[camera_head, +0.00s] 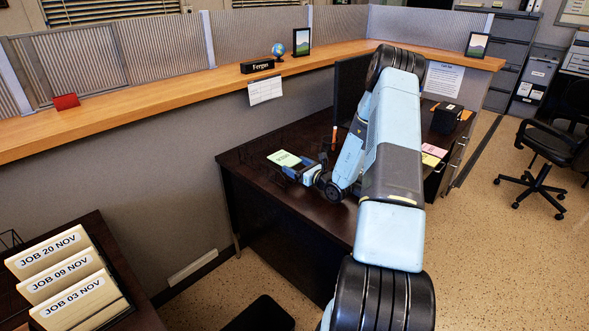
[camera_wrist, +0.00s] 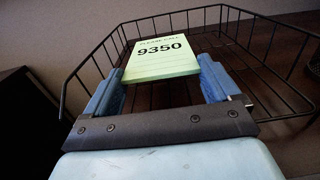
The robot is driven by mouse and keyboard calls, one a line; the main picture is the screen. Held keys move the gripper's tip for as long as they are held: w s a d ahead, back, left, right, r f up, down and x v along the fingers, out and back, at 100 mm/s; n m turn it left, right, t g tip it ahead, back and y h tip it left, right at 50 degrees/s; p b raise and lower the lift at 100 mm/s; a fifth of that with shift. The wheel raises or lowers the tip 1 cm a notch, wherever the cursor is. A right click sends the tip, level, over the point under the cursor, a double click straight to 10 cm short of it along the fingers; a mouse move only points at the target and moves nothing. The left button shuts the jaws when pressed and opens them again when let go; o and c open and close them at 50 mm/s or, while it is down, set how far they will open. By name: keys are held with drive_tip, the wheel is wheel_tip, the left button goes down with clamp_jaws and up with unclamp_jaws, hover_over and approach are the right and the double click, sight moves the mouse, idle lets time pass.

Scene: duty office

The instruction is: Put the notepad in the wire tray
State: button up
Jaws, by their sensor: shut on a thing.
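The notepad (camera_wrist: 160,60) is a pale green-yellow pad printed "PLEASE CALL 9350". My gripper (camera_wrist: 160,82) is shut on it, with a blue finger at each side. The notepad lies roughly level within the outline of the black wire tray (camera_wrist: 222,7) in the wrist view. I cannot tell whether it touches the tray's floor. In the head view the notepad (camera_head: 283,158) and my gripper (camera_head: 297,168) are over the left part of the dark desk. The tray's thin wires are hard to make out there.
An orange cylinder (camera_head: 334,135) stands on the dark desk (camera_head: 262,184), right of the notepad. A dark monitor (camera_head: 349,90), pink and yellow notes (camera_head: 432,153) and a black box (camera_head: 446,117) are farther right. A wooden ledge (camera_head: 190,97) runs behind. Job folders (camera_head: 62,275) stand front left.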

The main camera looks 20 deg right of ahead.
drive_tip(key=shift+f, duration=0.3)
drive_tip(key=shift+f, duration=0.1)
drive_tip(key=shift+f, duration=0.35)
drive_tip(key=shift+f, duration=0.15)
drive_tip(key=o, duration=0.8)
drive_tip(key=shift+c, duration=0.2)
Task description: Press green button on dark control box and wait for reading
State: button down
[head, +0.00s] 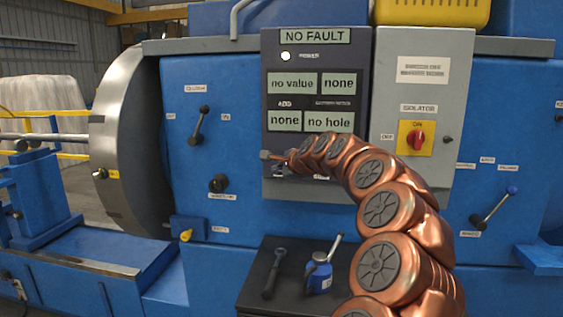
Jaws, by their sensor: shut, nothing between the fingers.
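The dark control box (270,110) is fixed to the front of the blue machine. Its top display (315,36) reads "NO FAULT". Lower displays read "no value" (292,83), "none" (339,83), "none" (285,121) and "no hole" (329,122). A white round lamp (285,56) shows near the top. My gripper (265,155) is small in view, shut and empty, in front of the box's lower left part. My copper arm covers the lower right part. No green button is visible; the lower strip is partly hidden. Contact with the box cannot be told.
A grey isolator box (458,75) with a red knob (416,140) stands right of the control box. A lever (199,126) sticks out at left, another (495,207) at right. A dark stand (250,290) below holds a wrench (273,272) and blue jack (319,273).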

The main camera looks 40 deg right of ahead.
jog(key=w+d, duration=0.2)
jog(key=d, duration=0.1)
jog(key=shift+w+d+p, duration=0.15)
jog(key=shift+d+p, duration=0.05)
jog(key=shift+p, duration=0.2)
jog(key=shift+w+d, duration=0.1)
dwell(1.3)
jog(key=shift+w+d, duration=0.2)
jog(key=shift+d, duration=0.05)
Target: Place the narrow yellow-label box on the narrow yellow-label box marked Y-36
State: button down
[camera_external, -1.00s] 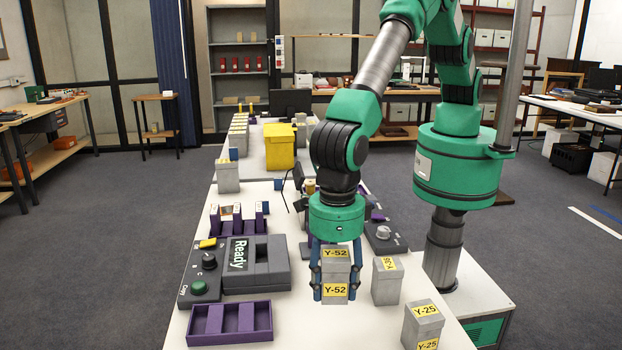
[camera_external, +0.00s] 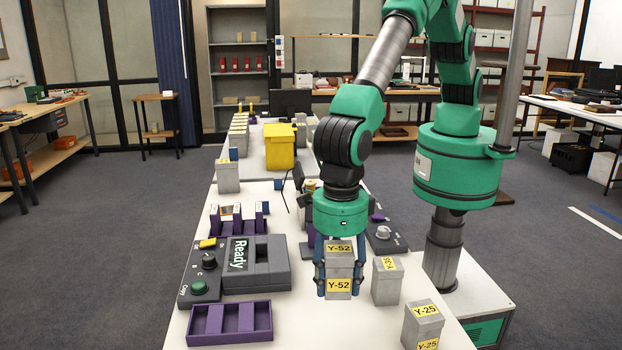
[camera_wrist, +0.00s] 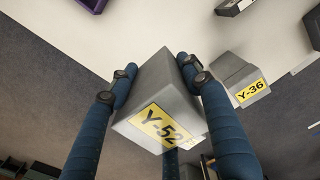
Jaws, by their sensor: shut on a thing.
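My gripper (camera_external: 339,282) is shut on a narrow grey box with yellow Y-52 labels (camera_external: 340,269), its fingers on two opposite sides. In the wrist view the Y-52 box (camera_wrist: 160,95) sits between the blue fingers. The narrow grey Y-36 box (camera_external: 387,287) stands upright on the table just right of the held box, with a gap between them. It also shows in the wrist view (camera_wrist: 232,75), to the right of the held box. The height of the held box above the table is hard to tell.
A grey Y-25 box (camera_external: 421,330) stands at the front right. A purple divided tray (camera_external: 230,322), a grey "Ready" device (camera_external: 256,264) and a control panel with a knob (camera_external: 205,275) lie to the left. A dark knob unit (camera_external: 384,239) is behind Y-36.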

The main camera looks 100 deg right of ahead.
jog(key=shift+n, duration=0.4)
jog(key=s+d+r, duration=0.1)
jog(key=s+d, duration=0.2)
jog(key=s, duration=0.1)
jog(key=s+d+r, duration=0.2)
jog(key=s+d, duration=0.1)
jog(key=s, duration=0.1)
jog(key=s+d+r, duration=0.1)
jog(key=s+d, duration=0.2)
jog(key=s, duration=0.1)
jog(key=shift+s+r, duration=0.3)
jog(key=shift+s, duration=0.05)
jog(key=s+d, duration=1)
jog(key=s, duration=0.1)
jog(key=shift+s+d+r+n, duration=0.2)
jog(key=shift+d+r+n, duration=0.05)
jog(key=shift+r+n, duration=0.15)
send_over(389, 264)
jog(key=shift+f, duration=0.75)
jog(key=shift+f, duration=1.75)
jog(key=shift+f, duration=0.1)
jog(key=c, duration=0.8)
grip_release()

### Task prompt
Exactly the lines above from the one with "The robot is" to the one with "State: button up", both included, are to be quoted; leave the rest out.

### Written answer
The robot is driven by mouse and keyboard calls, one a line; the main picture is the screen. Held keys move the gripper's tip for as long as they are held: w s a d ahead, back, left, right, r f up, down and x v along the fingers, out and back, at 100 mm/s; n m turn it left, right, t g tip it ahead, back and y h tip it left, right at 50 degrees/s; p b raise and lower the lift at 100 mm/s; a fifth of that with shift. The wheel raises or lowers the tip 1 cm a notch, wherever the cursor is. A right click sends the tip, level, over the point under the cursor, a double click straight to 10 cm short of it along the fingers; a mouse move only points at the target and moves nothing. The left button shuts the jaws when pressed and opens them again when let go; o and c open and close them at 50 mm/s or, while it is down, set how far they will open. By name: keys are held with drive_tip, the wheel is wheel_tip, the left button goes down with clamp_jaws and up with unclamp_jaws, hover_over and approach are the right and the double click, sight moves the mouse, idle lets time pass.

Scene: duty office

The instruction is: Put the notepad in the wire tray
State: button up

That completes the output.